Elles ont aussi conclu 4 autres contrats de maintenance portant sur les installations photovoltaïques installées sur divers sites de la société Valphoton, la centrale [Adresse 5], la centrale B BAIR, la centrale Equipe resto 2 et la centrale Ressouche.
Ces contrats de maintenance ont été conclus pour une première période d'un an, puis reconduits de façon tacite pour une période supplémentaire d'une année, la résiliation pouvant intervenir moyennant un préavis de 90 jours avant la date anniversaire.
Le 26 juillet 2013, la société Valénergies a conclu avec la société Phoventure un protocole de cession au titre duquel la société Valénergies a cédé à la société Phoventure l'intégralité des actions composant le capital de la société Valphoton.
Par courrier en date du 29 novembre 2016, la société Valénergies a informé la société Valphoton que, suite aux avis défavorables en date des 6 juin 2014 et 14 novembre 2014 émis par la Commission Communale de Sécurité de Draguignan concernant la mise en place de panneaux photovoltaïques en toiture du magasin Intersport, la SCI Le Colisée avait choisi de déplacer les panneaux photovoltaïques plutôt que de constituer un groupement d'établissements.
Dans ce même courrier, la société Valénergies a transmis à la société Valphoton un devis de modification de l'installation.
Par courrier en date du 16 décembre 2016, la société Valphoton a fait suite au courrier en date du 29 novembre 2016 de la société Valénergies et informé cette dernière qu'elle considérait que le choix de la SCI Le Colisée de déplacer les panneaux photovoltaïques ne lui était pas opposable et que les conséquences financières de ce choix devaient être supportées par la SCI Le Colisée en sa qualité de bailleur au titre du Bail Emphytéotique du 25 mai 2012.
Par courrier recommandé en date du 08 février 2019, la société Valphoton a résilié le contrat de maintenance d'installation photovoltaïque n°10024 portant sur la centrale photovoltaïque Colisee avec prise d'effet au 13 décembre 2019.

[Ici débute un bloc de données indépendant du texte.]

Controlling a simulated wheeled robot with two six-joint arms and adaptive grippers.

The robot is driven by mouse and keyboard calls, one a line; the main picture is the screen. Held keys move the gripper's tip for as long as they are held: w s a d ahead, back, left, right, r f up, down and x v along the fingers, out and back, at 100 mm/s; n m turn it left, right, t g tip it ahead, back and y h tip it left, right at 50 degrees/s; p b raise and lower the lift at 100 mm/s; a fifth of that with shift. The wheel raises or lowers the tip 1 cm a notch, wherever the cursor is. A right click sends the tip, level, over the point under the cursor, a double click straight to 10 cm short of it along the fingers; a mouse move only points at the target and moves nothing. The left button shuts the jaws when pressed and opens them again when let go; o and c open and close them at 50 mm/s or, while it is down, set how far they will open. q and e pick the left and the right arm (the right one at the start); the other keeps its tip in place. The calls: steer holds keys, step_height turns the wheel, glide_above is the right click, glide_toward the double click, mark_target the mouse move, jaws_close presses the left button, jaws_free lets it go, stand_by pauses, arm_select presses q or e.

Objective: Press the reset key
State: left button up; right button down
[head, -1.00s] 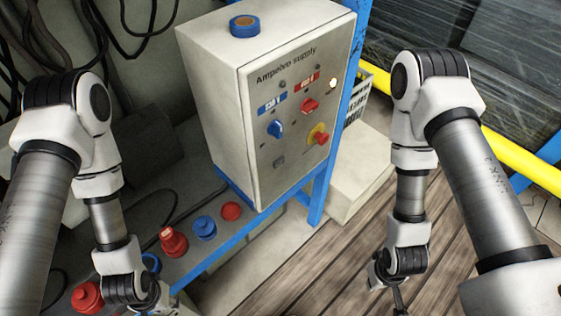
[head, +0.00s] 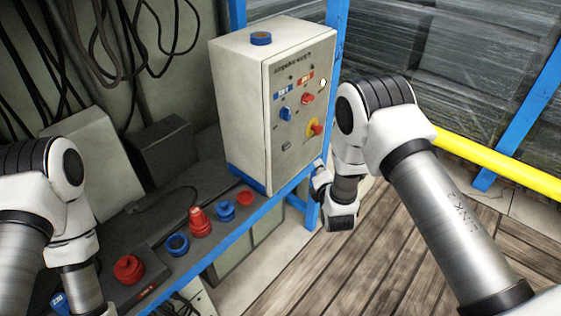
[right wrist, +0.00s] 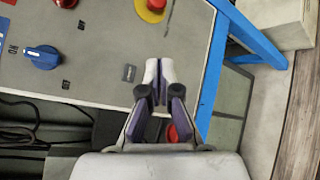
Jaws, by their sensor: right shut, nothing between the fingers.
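The control box (head: 240,110) stands on a blue-framed bench, its grey front panel facing right. A small dark rectangular key (head: 286,146) sits low on the panel; I take it for the reset key, as its label is too small to read. In the right wrist view this key (right wrist: 128,72) is just left of the fingertips. My right gripper (right wrist: 159,68) is shut and empty, its pale tips over the lower panel; contact cannot be told. In the head view my right gripper (head: 318,178) is beside the box's lower right edge, partly hidden. My left gripper is out of view.
The panel also has a blue knob (head: 286,112), a red knob (head: 308,98), a red mushroom button (head: 317,129) on yellow and a lit lamp (head: 323,82).

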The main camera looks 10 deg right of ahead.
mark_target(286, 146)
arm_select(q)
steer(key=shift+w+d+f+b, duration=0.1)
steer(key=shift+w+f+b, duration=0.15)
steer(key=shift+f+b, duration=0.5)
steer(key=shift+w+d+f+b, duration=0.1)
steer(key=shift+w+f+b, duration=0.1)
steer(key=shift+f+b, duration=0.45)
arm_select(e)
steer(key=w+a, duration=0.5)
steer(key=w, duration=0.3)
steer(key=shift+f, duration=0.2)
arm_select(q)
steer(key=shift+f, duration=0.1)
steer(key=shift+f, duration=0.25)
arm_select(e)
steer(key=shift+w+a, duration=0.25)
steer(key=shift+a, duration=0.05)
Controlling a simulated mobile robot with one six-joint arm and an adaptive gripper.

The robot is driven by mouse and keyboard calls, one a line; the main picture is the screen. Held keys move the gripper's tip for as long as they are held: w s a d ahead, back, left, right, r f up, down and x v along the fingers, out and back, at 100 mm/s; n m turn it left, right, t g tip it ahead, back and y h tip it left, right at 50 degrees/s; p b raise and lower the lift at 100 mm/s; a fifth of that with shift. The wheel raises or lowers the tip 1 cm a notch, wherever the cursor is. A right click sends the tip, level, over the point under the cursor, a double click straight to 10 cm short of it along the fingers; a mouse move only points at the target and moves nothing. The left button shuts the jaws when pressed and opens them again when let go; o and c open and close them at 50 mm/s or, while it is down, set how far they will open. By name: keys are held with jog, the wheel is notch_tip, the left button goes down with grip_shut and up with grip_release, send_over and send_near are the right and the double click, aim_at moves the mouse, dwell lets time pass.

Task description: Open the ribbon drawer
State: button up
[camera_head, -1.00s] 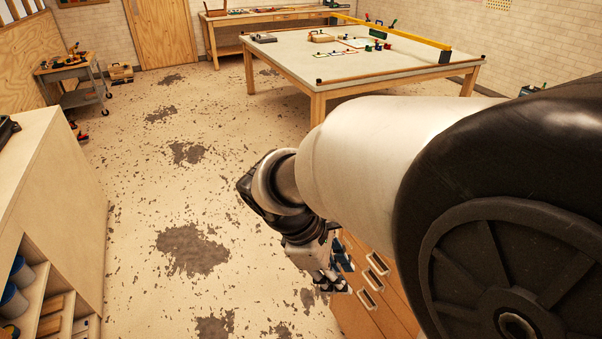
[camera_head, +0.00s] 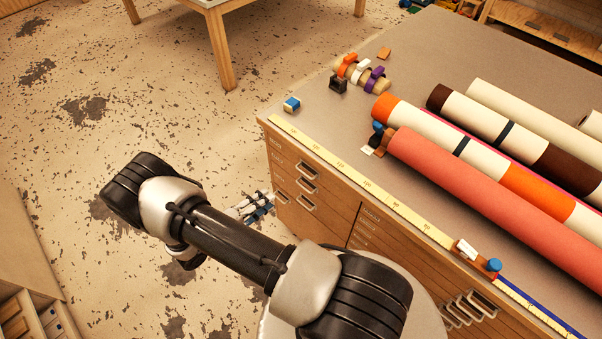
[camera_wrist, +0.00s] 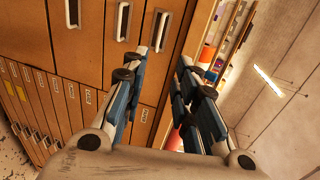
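A wooden drawer cabinet (camera_head: 330,222) stands under the worktop, with pale handles and small label plates. The labels are too small to read, so I cannot tell which drawer is the ribbon drawer. The visible drawer fronts look closed. My gripper (camera_head: 258,207) is beside the cabinet's left end, near the handled drawers (camera_head: 307,185). In the wrist view my gripper (camera_wrist: 155,80) is open with nothing between its fingers. Drawer fronts with handles (camera_wrist: 122,20) lie beyond and to the left of the fingers. I cannot tell whether the fingers touch anything.
The worktop (camera_head: 430,50) carries several rolls, including a coral one (camera_head: 480,200), and a yellow ruler strip (camera_head: 365,190) along its front edge. Small blocks and a blue-topped box (camera_head: 292,104) lie near its left corner. Open floor (camera_head: 150,60) lies to the left.

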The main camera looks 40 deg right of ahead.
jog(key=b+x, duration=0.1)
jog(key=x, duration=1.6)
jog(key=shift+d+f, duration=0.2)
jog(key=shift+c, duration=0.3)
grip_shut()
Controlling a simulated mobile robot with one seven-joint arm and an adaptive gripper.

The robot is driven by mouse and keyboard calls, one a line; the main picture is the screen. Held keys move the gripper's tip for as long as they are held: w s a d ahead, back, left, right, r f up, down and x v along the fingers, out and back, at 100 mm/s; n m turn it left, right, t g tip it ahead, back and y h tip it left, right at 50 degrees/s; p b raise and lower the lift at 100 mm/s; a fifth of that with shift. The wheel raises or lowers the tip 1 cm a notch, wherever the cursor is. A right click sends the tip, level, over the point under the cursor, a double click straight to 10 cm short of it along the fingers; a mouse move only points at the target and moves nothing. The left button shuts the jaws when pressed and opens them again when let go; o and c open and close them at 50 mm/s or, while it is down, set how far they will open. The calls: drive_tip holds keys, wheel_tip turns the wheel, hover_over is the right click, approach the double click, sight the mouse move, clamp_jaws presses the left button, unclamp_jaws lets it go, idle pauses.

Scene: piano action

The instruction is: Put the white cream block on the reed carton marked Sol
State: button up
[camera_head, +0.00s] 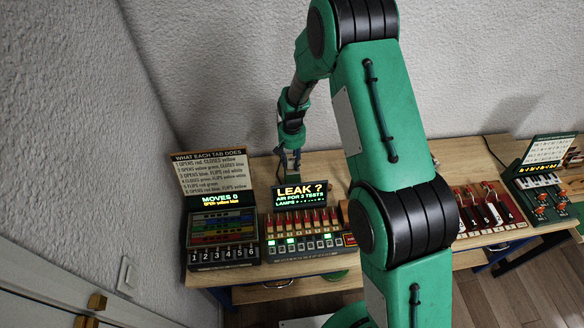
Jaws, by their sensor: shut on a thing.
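My gripper (290,160) points down over the wooden bench, just behind the upright "LEAK ?" display panel. Its fingers are shut on a thing that is too small and too hidden to make out, partly behind the top of that panel. I cannot pick out the white cream block. I cannot pick out a reed carton marked Sol either; my large green arm covers the middle of the bench.
The "LEAK ?" device (300,193) stands on the bench (258,294). A "WHAT EACH TAB DOES" device (221,225) is left of it, near the wall. A red rack (486,210) and a green keyed device (541,180) stand at right.

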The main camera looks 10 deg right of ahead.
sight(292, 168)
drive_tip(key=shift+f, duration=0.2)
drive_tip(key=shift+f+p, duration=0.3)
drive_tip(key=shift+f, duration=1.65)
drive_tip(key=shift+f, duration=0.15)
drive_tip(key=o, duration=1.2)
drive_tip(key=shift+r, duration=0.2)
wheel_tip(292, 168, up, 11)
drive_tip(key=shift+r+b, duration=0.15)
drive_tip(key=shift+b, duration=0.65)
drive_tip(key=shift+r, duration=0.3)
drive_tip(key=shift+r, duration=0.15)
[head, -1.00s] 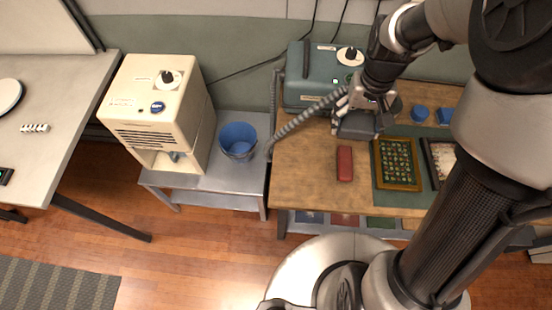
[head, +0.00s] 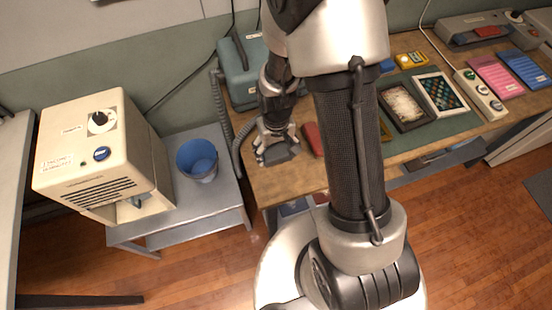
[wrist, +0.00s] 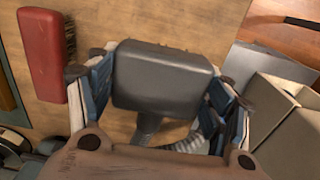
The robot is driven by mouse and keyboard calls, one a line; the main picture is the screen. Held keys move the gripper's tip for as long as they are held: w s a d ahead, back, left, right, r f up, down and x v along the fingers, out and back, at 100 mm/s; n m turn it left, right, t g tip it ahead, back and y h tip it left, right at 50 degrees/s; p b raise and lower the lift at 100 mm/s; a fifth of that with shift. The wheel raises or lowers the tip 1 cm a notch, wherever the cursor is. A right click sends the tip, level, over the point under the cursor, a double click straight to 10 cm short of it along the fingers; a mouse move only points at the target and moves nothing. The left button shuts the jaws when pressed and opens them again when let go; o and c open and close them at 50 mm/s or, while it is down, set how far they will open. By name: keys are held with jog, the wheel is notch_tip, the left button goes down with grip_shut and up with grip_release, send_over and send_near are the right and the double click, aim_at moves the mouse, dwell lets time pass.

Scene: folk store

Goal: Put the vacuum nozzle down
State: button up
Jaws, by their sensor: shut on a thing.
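My gripper (head: 277,140) is shut on the vacuum nozzle (head: 277,153), a dark grey block-shaped head. In the wrist view the nozzle (wrist: 165,78) sits between my two blue-padded fingers (wrist: 160,95). It is over the front left part of the wooden workbench (head: 262,184), left of a red brush (head: 313,138). I cannot tell whether it touches the bench top. The ribbed grey hose (head: 222,115) runs down the bench's left side from the teal vacuum unit (head: 236,80); part of it shows below the nozzle in the wrist view (wrist: 194,143).
A metal side table (head: 190,215) stands left of the bench, with a blue bucket (head: 198,162) and a cream machine (head: 100,160). The red brush (wrist: 43,50) lies near my fingers. Framed pieces (head: 405,107) lie further right. Bare wood surrounds the nozzle.

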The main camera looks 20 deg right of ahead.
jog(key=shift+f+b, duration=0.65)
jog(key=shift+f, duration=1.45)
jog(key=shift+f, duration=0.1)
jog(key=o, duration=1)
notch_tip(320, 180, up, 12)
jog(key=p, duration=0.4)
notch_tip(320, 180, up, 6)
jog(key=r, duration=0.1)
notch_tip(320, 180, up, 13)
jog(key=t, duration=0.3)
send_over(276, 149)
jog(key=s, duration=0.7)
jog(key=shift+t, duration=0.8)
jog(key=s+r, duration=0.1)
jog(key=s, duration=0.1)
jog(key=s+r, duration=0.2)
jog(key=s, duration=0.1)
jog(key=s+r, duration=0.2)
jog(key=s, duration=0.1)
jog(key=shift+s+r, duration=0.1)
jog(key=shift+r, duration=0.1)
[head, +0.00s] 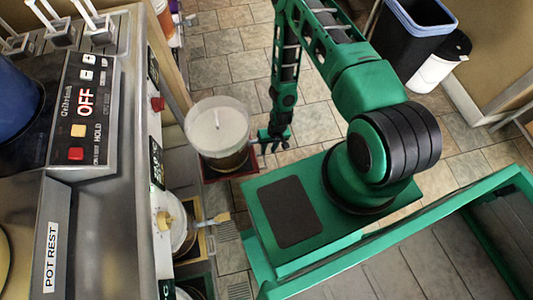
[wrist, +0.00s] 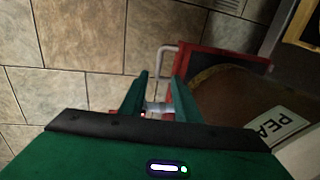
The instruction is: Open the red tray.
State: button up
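The red tray (head: 246,168) sits low beside the counter, with a lidded bucket (head: 217,128) standing on it. In the wrist view the red tray (wrist: 222,54) is at the upper right, and the bucket (wrist: 225,95) with a label reading "PEA" covers much of it. A pale metal handle (wrist: 160,48) stands out from the tray's left side. My gripper (head: 275,138) is just off the tray's outer edge. In the wrist view its fingers (wrist: 160,78) are apart, near the handle. Whether they straddle or touch the handle is unclear.
A yellow-edged tray (head: 204,246) with another bucket (head: 172,218) is nearer along the counter. The steel counter (head: 120,200) fills the left. A black bin (head: 410,35) and a white bin (head: 435,68) stand at the upper right. Tiled floor (head: 225,45) is open beyond my gripper.

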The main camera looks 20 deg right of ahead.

Le 29 mars 2019, la société Valénergies a adressé à la société Valphoton les trois factures suivantes :
- une facture n° 1944 d'un montant 844,62 euros HT, soit 1 013,54 euros TTC, au titre de la redevance semestrielle due pour la période de février 2019 à juillet 2019 en application du contrat de maintenance d'installation photovoltaïque n° 10028 ;
- une facture n° 1945 d'un montant de 828,06 euros HT, soit 993,67 euros TTC, au titre de la redevance semestrielle due pour la période de février 2019 à juillet 2019 en application du contrat de maintenance d'installation photovoltaïque n° 10034 :
- une facture n° 1946 d'un montant de 828,06 euros HT, soit 993,67 euros TTC, au titre de la redevance semestrielle due pour la période de février 2019 à juillet 2019, en application du contrat de maintenance d'installation photovoltaïque n° 10035
Le 28 mai 2019, la société Valénergies a adressé à la société Valphoton trois nouvelles factures.
Par courrier recommandé en date du 18 juin 2019, la société Valénergies a mis la société Valphoton en demeure de lui payer la somme de 5 418,90 euros au titre des six factures impayées.
Par requête en injonction de payer du 22 juillet 2019, la société Valénergies a saisi le président du tribunal de commerce de Cannes.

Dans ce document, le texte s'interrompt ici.